-------- DATASET CONTENT --------
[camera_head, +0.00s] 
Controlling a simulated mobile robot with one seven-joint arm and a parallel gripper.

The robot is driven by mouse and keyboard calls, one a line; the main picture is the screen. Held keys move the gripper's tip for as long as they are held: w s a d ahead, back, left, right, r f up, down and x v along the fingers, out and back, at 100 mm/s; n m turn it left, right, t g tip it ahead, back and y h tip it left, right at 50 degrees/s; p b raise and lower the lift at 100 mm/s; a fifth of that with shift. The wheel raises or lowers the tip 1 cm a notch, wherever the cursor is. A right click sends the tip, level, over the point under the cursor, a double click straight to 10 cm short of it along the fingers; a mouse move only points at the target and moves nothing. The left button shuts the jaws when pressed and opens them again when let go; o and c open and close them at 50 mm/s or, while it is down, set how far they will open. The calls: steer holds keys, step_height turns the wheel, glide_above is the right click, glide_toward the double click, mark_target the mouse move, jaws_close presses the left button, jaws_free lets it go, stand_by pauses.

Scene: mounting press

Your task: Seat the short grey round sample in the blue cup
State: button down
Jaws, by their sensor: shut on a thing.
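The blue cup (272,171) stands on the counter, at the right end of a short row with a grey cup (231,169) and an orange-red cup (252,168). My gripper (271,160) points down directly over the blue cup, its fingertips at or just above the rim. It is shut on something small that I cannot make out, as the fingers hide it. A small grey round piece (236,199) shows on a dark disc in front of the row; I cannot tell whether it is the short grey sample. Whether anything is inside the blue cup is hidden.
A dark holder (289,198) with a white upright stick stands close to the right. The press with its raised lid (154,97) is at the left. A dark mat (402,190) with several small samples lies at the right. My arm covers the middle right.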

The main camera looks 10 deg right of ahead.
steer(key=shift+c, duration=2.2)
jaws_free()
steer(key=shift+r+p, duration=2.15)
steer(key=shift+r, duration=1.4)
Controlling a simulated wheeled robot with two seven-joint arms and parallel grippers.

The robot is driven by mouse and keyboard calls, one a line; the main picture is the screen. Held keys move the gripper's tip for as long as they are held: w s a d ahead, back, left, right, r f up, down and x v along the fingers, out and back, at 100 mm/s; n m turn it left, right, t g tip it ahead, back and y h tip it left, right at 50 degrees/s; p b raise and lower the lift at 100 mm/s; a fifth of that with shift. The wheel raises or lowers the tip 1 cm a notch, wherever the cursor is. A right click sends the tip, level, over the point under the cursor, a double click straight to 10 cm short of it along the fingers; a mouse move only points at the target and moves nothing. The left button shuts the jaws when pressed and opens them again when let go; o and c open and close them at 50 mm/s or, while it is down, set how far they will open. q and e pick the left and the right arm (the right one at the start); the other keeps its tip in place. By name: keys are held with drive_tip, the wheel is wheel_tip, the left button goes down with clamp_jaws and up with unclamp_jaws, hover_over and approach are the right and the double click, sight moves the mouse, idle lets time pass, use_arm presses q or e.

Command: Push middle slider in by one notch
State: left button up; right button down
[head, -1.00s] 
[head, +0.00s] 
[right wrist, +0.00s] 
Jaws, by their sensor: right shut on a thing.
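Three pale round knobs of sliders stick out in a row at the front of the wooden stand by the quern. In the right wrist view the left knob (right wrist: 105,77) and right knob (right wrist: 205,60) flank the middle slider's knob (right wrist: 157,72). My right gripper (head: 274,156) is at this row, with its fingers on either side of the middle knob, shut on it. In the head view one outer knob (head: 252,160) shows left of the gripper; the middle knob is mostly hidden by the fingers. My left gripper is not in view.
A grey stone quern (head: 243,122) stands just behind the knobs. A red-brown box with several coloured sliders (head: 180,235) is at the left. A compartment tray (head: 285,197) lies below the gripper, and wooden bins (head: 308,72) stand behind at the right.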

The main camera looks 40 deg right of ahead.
--------
YOUR OBJECTIVE: Give again, word for word, every line of the listing above from the one with "Command: Push middle slider in by one notch" to the one with "[right wrist, +0.00s]", both inclusive, and nothing beyond them.

ANSWER BELOW:
Command: Push middle slider in by one notch
State: left button up; right button down
[head, -1.00s] 
[head, +0.00s] 
[right wrist, +0.00s] 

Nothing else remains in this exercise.